Skip to main content
POST
/
simulate
/
run-tests
/
create
Create a New Test Run
curl --request POST \
  --url https://api.futureagi.com/simulate/run-tests/create/ \
  --header 'Content-Type: application/json' \
  --header 'X-Api-Key: <api-key>' \
  --header 'X-Secret-Key: <api-key>' \
  --data @- <<EOF
{
  "name": "new-run-test",
  "description": "",
  "scenarioIds": [
    "fae7d086-6466-4b40-b21f-13bb7e1d83fe"
  ],
  "agentDefinitionId": "87a193df-12a6-46e1-860d-d18ddb4a00cf",
  "agentVersion": "117efec9-5e9b-4e9e-9272-cf171b6e4af1",
  "evalConfigIds": [],
  "evaluationsConfig": [
    {
      "name": "task_completion",
      "templateId": "5419b2e4-f155-4f0f-846f-0a3f848a74be",
      "templateName": "task_completion",
      "mapping": {
        "input": "transcript",
        "output": "transcript"
      },
      "config": {
        "mapping": {
          "input": "transcript",
          "output": "transcript"
        },
        "config": {},
        "reasonColumn": true
      },
      "description": "Measures whether the model fulfilled the user's request accurately and completely.",
      "type": "futureagi_built",
      "requiredKeys": [
        "input",
        "output"
      ],
      "tags": [
        "TEXT",
        "FUTURE_EVALS",
        "AUDIO"
      ],
      "errorLocalizer": true,
      "model": "turing_small",
      "eval_group": "10a3037b-5893-4997-a5d5-9d058aae10d1"
    },
    {
      "name": "is_polite",
      "templateId": "122a4e83-4c5e-4a17-bcfc-1d29affba6f9",
      "templateName": "is_polite",
      "mapping": {
        "output": "transcript"
      },
      "config": {
        "mapping": {
          "output": "transcript"
        },
        "config": {},
        "reasonColumn": true
      },
      "description": "Ensures that the output maintains a respectful, kind, and non-aggressive tone.",
      "type": "futureagi_built",
      "requiredKeys": [
        "output"
      ],
      "tags": [
        "TEXT",
        "FUTURE_EVALS",
        "AUDIO"
      ],
      "errorLocalizer": true,
      "model": "turing_small",
      "eval_group": "10a3037b-5893-4997-a5d5-9d058aae10d1"
    }
  ],
  "datasetRowIds": [],
  "enableToolEvaluation": true
}
EOF
{
  "id": "3c90c3cc-0d44-4b50-8888-8dd25736052a",
  "name": "<string>",
  "description": "<string>",
  "status": "<string>",
  "scenarios": [
    {}
  ],
  "agent_definition": "3c90c3cc-0d44-4b50-8888-8dd25736052a",
  "agent_version": "3c90c3cc-0d44-4b50-8888-8dd25736052a",
  "evaluations": [
    {}
  ],
  "created_at": "2023-11-07T05:31:56Z",
  "updated_at": "2023-11-07T05:31:56Z"
}

Authorizations

X-Api-Key
string
header
required

API Key for authentication.
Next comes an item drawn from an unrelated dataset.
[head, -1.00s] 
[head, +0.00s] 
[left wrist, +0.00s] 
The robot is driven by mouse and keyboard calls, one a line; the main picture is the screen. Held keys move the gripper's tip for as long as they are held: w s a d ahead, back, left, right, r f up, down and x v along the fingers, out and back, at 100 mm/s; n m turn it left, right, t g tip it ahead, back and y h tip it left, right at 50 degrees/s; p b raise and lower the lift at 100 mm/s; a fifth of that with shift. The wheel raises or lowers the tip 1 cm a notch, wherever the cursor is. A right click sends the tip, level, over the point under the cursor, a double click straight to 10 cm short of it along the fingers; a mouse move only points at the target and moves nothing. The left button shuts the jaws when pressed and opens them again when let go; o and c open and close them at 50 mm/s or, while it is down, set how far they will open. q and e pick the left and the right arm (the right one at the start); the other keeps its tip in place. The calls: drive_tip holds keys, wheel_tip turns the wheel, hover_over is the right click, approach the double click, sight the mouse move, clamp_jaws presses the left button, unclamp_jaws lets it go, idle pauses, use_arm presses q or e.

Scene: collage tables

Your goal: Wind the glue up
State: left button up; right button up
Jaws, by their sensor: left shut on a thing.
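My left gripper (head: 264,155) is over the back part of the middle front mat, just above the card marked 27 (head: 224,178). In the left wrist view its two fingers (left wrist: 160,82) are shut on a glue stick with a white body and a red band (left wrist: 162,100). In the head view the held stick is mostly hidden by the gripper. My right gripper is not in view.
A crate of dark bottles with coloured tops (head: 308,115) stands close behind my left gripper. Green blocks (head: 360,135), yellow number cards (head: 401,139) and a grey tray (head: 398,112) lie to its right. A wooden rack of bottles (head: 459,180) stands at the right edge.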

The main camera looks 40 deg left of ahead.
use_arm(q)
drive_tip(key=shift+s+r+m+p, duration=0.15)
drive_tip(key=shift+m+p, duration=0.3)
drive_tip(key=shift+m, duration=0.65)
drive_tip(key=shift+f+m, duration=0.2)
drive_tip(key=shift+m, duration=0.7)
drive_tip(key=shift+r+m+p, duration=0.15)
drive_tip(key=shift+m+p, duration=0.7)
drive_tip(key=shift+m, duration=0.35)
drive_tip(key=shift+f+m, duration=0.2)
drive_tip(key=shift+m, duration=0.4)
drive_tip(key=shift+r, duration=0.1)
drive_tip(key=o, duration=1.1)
Click here to access API Key

X-Secret-Key
string
header
required

Secret Key for authentication. Click here to access Secret Key

Body

application/json
name
string
required

A unique name for the test run.

scenarioIds
string<uuid>[]
required

A list of scenario UUIDs to be included in this test run.

agentDefinitionId
string<uuid>
required

The UUID of the agent definition to be tested.

description
string

An optional description for the test run.

agentVersion
string<uuid> | null

The specific UUID of the agent version to be tested. If not provided, the active version will be used.

evalConfigIds
string<uuid>[]

A list of existing evaluation configuration UUIDs to associate with this test run.

evaluationsConfig
object[]

A list of new, detailed evaluation configurations to create and associate with this test run.

datasetRowIds
string<uuid>[]

A list of specific dataset row UUIDs to test against.

enableToolEvaluation
boolean
default:false

Flag to enable tool evaluation for this test run.

Response

The test run was created successfully.

id
string<uuid>
name
string
description
string
status
string
scenarios
object[]
agent_definition
string<uuid>
agent_version
string<uuid>
evaluations
object[]
created_at
string<date-time>
updated_at
string<date-time>